DATA EXCERPT:
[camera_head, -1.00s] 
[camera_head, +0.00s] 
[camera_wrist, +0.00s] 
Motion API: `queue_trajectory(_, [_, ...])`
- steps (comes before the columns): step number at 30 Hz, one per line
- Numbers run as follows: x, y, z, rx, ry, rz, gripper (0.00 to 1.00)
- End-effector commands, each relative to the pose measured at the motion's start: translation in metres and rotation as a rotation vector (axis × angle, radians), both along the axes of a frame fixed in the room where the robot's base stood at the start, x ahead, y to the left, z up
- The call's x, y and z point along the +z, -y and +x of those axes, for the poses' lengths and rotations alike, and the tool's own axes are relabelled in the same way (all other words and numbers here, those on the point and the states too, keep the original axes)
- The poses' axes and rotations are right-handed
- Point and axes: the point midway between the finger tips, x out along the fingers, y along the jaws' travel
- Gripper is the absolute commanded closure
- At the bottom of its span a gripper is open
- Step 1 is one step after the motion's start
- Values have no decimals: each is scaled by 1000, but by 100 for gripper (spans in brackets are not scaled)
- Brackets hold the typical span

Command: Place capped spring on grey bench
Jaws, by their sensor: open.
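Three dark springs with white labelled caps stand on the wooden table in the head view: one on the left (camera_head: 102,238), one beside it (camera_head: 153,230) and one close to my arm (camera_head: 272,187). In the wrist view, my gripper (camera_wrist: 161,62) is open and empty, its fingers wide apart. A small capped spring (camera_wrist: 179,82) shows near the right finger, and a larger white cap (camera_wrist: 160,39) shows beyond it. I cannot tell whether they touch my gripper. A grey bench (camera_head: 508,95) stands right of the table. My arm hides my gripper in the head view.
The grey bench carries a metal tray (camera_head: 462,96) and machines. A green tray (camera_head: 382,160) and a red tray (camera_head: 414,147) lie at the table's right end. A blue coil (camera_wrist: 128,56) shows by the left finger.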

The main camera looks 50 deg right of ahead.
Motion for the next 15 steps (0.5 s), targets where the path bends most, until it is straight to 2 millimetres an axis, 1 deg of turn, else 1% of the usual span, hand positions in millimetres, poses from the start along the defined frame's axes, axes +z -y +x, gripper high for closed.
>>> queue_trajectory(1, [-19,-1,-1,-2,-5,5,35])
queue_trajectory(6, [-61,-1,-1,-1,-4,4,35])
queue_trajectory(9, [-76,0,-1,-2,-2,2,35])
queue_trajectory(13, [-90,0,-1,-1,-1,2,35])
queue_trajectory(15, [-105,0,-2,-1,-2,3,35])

WHAT THE TASK REQUIRES:
Reproduce exactly, please, only the lines from the start of the data above to the line that contains "- Numbers run", with both ends kept.

THE RESPONSE:
[camera_head, -1.00s] 
[camera_head, +0.00s] 
[camera_wrist, +0.00s] 
Motion API: `queue_trajectory(_, [_, ...])`
- steps (comes before the columns): step number at 30 Hz, one per line
- Numbers run as follows: x, y, z, rx, ry, rz, gripper (0.00 to 1.00)

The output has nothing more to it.